After Wagner, Is Putin Better Or Worse off?. . . The Russian Bear In His Lair Leaves ’Em Guessing

By DEXTER DUGGAN

The Soviet Union as a lumbering bear was one symbol that had emerged of the vast, Communist-oppressed territory by the second half of the twentieth century — dangerous but slow on its feet, as epitomized by its elderly, ashen dictators.

Western observers called “Kremlinologists” or “Sovietologists” offered their insights, such as they were, into the bear’s ways — insights that often were establishmentarian and neither predicted nor desired a sudden upset and end to the cunning beast’s domineering rule.

After all, you have to be realistic and not perturb favored expectations during afternoon tea, some thought.

It likely would have been considered at least irresponsible if not amazing by the foreign-policy elite in, say, 1978 for a Sovietologist to foresee the Soviet Union, which formally began in 1922, as having collapsed and disappeared in less than 20 more years.

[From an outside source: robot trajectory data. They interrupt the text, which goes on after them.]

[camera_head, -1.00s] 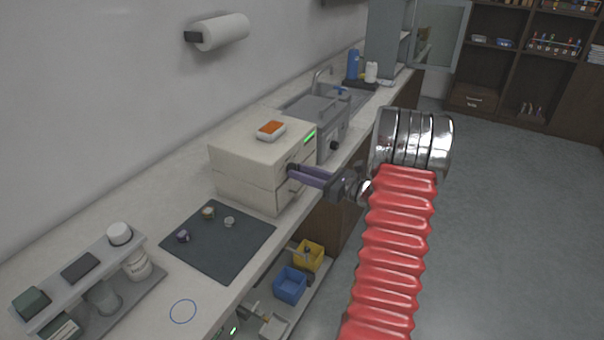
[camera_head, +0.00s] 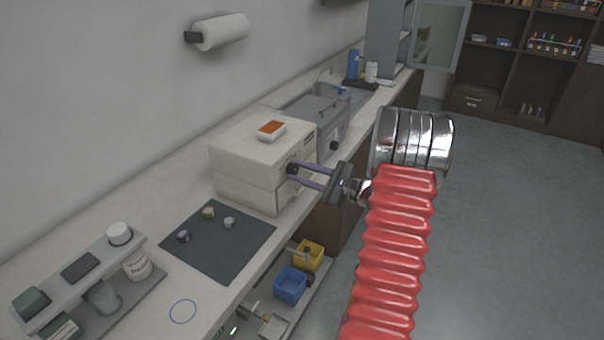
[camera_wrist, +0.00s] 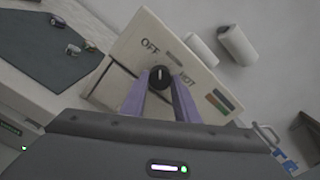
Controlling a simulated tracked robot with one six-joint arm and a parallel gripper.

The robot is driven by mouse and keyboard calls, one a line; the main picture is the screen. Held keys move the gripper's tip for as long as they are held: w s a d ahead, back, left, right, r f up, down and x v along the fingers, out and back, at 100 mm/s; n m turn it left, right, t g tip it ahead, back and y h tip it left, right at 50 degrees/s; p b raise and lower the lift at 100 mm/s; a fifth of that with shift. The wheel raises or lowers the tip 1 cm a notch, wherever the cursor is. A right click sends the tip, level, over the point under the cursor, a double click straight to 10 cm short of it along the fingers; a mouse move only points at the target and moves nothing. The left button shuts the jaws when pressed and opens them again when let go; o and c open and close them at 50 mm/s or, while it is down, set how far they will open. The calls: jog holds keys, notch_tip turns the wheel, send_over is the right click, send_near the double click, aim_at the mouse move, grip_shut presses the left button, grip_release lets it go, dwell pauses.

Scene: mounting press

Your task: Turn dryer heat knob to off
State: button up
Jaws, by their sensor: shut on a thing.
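The dryer (camera_head: 243,167) is a cream box on the counter. Its front carries a black round heat knob (camera_wrist: 159,76) between the printed words OFF and HOT, seen in the wrist view. The knob's pale mark stands roughly along the picture's vertical, between the two words. My gripper (camera_head: 294,173) reaches the dryer's front from the right. Its two purple fingers (camera_wrist: 160,92) are shut on the knob, one on each side. In the head view the fingertips hide part of the knob.
An orange-topped white dish (camera_head: 271,131) lies on the dryer. A grey machine (camera_head: 322,117) stands right behind it. A dark mat (camera_head: 218,246) with several small pieces lies in front. Blue (camera_head: 290,286) and yellow bins (camera_head: 309,256) sit below the counter.

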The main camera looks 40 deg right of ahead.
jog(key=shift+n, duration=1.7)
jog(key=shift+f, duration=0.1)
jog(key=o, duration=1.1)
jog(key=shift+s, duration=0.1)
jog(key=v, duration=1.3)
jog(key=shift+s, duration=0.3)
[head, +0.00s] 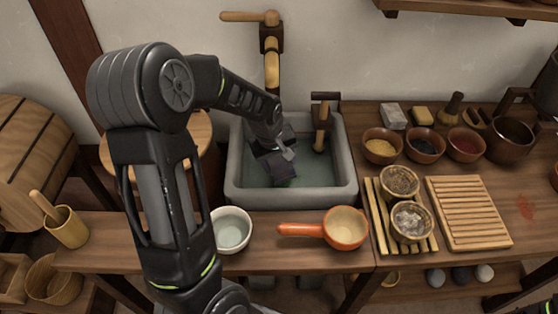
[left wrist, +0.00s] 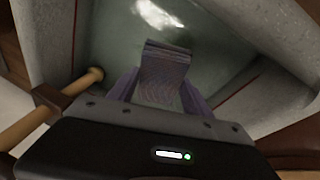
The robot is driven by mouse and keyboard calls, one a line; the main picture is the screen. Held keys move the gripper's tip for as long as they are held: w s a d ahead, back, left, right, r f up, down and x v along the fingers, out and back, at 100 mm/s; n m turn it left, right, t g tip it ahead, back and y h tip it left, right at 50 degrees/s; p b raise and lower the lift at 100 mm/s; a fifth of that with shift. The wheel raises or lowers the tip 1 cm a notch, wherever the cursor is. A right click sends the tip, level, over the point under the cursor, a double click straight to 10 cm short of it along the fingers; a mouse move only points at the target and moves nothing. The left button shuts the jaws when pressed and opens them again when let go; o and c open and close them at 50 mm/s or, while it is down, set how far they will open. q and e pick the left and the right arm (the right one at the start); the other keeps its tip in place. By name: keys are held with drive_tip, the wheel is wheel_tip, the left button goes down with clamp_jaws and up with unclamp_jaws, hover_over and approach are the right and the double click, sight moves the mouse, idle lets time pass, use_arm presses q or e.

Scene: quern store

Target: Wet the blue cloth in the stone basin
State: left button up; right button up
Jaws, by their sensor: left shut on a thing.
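The grey stone basin (head: 345,192) is set into the wooden bench and holds greenish water (head: 318,172); its wall also shows in the left wrist view (left wrist: 262,108). My left gripper (head: 279,153) reaches down into the basin and is shut on the folded cloth (head: 281,170), which looks dark purplish-blue. In the left wrist view the cloth (left wrist: 164,72) sticks out between the fingers over the water. I cannot tell whether its lower edge touches the water. My right gripper is not in view.
A wooden spout (head: 271,68) stands behind the basin, and a wooden handle (head: 321,125) rises at its back right. A pale bowl (head: 231,230) and an orange ladle (head: 344,228) stand in front. Bowls (head: 382,146) and a slatted board (head: 468,212) fill the right side.

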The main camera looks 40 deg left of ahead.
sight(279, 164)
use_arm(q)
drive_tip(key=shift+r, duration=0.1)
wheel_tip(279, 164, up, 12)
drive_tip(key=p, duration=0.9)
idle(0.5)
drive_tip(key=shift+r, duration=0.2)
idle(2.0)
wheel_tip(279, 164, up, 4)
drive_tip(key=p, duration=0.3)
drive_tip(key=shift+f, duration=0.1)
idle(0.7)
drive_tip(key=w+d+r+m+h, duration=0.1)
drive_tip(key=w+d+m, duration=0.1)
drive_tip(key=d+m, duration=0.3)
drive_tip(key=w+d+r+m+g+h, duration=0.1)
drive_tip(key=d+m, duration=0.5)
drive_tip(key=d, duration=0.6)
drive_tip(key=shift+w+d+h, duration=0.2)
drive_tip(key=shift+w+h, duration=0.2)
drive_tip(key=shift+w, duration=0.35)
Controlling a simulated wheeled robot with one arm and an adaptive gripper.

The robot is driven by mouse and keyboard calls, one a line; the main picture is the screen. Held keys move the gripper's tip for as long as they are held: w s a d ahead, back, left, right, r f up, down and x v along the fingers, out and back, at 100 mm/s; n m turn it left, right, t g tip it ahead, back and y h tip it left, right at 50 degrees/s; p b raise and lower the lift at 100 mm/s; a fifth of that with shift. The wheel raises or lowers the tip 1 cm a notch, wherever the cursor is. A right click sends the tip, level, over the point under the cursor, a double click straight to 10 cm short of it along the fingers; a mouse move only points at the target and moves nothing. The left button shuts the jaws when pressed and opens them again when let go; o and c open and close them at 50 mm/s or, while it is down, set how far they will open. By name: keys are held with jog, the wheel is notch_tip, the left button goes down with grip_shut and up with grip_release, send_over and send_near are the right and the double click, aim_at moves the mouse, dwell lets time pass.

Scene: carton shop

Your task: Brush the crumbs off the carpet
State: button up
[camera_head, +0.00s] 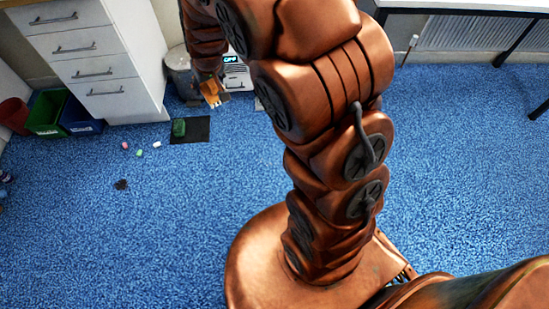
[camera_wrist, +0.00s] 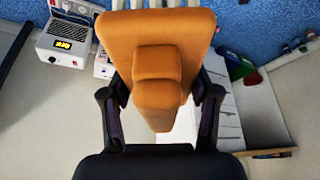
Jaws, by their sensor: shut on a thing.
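My gripper (camera_head: 207,78) is shut on an orange block-like thing (camera_head: 214,92), in front of the drawers and above the floor. In the wrist view the gripper (camera_wrist: 160,95) has a finger on each side of this orange thing (camera_wrist: 160,35), which has a raised block in its middle; I cannot tell whether it is a brush. The blue carpet (camera_head: 160,235) carries a few small bits: a red one (camera_head: 125,146), a green one (camera_head: 139,153) and a white one (camera_head: 157,145). A dark clump (camera_head: 121,184) lies nearer. I cannot tell which are crumbs.
A black mat (camera_head: 199,133) with a dark green thing (camera_head: 179,128) lies by the white drawers (camera_head: 90,60). Green (camera_head: 47,113), blue (camera_head: 80,117) and red (camera_head: 14,115) bins stand left. A grey bin (camera_head: 179,62) is behind my gripper. Carpet at left front is clear.

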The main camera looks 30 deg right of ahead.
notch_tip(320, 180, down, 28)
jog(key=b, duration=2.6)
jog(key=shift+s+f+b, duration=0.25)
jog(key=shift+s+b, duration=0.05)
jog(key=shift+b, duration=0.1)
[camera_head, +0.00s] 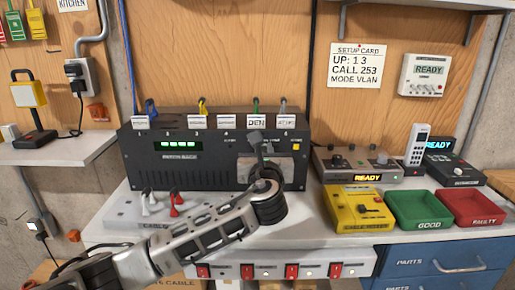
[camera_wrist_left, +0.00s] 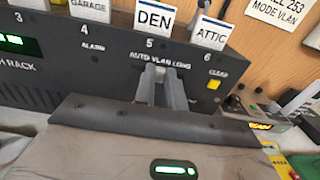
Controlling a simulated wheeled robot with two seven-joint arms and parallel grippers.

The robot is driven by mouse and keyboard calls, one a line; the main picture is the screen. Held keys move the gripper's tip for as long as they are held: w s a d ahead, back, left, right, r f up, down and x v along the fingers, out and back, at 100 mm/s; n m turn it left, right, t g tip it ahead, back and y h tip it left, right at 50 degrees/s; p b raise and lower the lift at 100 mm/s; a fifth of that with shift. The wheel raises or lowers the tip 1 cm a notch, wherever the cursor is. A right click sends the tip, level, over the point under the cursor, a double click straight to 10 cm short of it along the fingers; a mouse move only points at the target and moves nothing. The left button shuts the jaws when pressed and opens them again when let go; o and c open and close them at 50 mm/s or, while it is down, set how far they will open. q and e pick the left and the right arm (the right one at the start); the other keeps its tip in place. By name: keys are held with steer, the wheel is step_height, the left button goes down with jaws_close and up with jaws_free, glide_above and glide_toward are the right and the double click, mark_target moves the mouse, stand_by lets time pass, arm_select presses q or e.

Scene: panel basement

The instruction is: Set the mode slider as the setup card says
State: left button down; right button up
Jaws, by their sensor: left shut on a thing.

And if somehow this were to occur, how could such an entrenched totalitarianism thoroughly fall in the foreseeable future without nuclear war?

International leaders Ronald Reagan, Margaret Thatcher, and Pope John Paul II were to come into office with a different set of beliefs that altered how the bear was treated, but the two politicians among them were regarded as outsiders who didn’t or wouldn’t count, while the Pope may have been a good fellow but lacked a military, as the late Soviet dictator Josef Stalin supposedly observed regarding an earlier Pope.

Moreover, the history and character of the pre-Soviet era’s Russia, which fed into the consciousness of the USSR, were so different from that of the United States that speculation, comparisons, and analogies were probably better avoided.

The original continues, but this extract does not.